Hi Natasha,
Your post actually identified 3 different issues that you are attempting to deal with.
Understanding why people engage in hoarding behaviors.
a project for a class.
Dealing with your own clutter and hoarding behaviors.
I can't give you response for the first two, but I can tell you that study, understanding and empathy alone are not going to fix your own problem. It will be necessary for you to act upon it, regardless of how you feel or what you know or don't know.

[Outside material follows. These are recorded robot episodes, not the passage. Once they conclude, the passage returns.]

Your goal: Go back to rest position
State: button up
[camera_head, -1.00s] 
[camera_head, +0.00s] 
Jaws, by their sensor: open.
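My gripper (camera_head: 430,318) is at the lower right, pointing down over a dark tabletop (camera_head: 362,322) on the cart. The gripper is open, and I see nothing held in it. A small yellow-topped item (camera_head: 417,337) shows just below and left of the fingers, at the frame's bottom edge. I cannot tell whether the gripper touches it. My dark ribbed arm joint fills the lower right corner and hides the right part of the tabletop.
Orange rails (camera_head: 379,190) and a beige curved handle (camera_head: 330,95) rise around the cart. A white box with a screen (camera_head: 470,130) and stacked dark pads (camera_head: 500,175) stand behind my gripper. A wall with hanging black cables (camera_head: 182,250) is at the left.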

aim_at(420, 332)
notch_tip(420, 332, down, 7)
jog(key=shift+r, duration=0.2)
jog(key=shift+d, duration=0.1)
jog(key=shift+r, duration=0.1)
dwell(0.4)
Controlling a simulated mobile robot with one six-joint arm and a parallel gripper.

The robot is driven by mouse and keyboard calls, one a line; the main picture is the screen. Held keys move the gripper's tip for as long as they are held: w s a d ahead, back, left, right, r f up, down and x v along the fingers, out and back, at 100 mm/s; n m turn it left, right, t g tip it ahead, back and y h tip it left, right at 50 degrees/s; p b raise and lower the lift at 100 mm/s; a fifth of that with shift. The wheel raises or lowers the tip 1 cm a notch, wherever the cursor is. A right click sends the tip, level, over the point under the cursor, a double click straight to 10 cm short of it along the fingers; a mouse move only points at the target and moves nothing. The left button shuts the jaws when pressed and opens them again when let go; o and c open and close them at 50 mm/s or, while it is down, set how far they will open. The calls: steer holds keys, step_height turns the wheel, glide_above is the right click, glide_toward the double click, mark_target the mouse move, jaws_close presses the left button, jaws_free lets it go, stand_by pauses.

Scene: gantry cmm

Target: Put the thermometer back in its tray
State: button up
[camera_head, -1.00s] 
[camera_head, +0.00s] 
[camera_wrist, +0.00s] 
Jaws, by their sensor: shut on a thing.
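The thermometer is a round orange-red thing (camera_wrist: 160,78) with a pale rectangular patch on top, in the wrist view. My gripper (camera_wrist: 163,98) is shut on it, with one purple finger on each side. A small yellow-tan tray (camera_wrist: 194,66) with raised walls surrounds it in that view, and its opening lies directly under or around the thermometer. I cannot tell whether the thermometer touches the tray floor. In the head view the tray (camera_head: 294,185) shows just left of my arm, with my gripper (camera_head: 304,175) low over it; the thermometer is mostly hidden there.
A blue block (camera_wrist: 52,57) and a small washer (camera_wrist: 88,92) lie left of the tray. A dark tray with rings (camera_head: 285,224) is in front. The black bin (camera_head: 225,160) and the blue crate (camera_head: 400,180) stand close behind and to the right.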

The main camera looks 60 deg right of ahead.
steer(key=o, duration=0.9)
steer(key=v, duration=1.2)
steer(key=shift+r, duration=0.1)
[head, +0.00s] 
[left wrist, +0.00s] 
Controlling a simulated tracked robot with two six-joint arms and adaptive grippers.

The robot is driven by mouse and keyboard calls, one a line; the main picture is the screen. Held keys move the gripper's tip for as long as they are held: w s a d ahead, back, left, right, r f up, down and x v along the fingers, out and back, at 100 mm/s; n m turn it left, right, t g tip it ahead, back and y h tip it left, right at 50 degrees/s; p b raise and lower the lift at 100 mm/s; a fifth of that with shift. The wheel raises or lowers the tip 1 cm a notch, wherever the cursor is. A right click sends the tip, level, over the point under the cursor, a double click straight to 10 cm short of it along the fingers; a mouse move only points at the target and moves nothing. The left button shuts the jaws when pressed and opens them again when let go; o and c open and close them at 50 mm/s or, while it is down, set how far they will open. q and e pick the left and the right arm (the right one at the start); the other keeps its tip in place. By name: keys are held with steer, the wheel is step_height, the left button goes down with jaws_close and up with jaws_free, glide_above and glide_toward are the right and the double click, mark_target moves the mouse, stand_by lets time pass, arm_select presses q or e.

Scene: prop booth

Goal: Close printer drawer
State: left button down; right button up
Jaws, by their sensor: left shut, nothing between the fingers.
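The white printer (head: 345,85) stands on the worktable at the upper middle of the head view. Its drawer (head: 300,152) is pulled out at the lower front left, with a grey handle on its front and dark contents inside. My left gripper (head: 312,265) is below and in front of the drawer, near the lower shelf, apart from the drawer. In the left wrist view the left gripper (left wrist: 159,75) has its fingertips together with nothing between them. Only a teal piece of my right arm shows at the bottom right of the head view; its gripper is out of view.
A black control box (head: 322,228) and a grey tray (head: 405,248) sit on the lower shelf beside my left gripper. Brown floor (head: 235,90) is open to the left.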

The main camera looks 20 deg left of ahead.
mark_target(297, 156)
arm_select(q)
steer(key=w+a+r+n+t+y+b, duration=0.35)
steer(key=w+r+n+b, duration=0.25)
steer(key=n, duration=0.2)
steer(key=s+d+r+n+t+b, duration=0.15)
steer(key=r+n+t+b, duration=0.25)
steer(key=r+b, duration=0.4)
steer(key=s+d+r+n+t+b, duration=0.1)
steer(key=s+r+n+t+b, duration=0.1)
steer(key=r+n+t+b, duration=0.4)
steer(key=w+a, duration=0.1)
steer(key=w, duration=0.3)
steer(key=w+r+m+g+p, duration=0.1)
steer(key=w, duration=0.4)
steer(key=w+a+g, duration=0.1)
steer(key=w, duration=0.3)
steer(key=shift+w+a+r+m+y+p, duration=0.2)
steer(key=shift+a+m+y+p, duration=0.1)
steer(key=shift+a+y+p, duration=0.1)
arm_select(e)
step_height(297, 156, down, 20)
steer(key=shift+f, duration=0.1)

One hoarding behavior or clutter creating behavior is actually to save assorted objects such as plastic razor blade covers, styrofoam meat trays, tin cans or plastic bottle caps (or plastic components from old disassembled printer ribbon cartridges) with the idea that someday they will be useful in an art or creative project. Unfortunatly, for most people engaging in those behaviors, "someday" never comes.
You can find a gentle presentation of the action point if you search out a blog called "Clutter Busting with Brooks Palmer"; and look for the March 13, 2014 post called "The Working Mind".
Brooks also suggests that saving old items because of their emotional attachments is a form of living in the past, stemming from confusing feelings about a past event with the event itself; and that these kind of attitudes prevent us from fully living in and enjoying the present. I don't have notes about some specific blog entries for that, so I can't point you to them.